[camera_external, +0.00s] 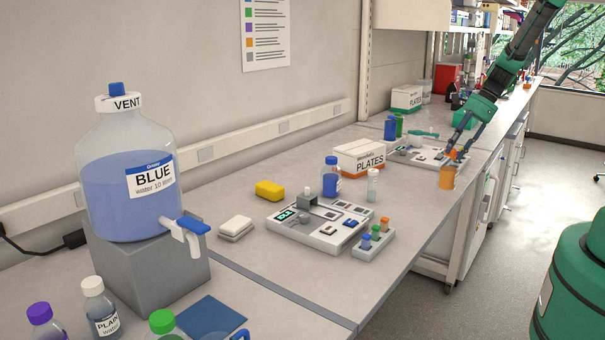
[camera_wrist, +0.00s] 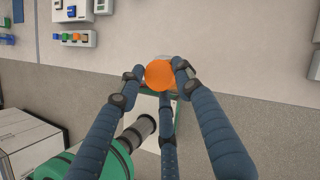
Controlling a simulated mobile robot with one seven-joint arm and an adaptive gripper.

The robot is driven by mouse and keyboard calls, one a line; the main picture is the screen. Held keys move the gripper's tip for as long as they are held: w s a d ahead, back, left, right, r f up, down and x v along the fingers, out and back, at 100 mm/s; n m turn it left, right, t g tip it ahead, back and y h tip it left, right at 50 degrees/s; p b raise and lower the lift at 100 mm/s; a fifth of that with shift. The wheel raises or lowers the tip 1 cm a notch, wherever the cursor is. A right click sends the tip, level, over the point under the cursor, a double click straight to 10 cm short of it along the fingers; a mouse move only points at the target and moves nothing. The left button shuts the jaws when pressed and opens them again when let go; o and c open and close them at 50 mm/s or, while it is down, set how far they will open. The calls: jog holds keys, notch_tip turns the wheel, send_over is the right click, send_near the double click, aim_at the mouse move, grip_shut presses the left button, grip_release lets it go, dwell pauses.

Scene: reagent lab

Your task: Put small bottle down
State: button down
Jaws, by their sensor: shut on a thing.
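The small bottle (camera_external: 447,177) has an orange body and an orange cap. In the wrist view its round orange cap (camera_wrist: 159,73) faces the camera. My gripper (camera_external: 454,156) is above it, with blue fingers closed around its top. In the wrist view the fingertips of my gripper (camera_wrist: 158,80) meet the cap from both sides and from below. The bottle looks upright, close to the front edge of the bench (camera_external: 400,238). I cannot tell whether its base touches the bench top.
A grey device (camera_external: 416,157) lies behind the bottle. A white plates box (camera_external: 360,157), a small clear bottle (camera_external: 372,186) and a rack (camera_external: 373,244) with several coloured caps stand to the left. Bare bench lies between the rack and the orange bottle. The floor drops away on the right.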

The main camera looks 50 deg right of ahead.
======
* [Written task]
Repeat exactly the lines above, starting with the line that contains "Your task: Put small bottle down" and ending with the last line, both included, and nothing else.

* [Output of the task]
Your task: Put small bottle down
State: button down
Jaws, by their sensor: shut on a thing.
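The small bottle (camera_external: 447,177) has an orange body and an orange cap. In the wrist view its round orange cap (camera_wrist: 159,73) faces the camera. My gripper (camera_external: 454,156) is above it, with blue fingers closed around its top. In the wrist view the fingertips of my gripper (camera_wrist: 158,80) meet the cap from both sides and from below. The bottle looks upright, close to the front edge of the bench (camera_external: 400,238). I cannot tell whether its base touches the bench top.
A grey device (camera_external: 416,157) lies behind the bottle. A white plates box (camera_external: 360,157), a small clear bottle (camera_external: 372,186) and a rack (camera_external: 373,244) with several coloured caps stand to the left. Bare bench lies between the rack and the orange bottle. The floor drops away on the right.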

The main camera looks 50 deg right of ahead.

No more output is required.